What you have to do: Find the line containing "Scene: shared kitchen". Return it and every line after it, unchanged, up to and including the last line.

■ ■ ■ ■

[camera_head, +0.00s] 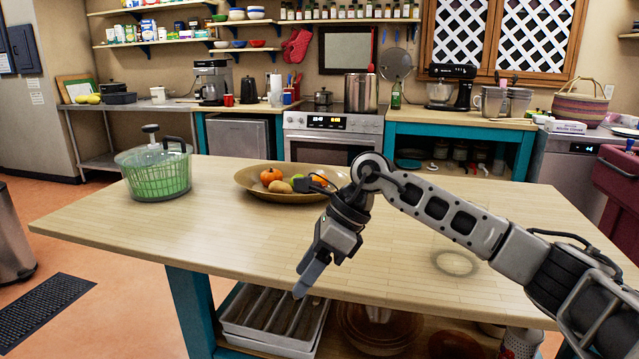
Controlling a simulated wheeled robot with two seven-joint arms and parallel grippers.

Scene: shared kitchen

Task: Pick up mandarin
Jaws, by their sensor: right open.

■ ■ ■ ■

Result below:
Scene: shared kitchen

Task: Pick up mandarin
Jaws, by their sensor: right open.

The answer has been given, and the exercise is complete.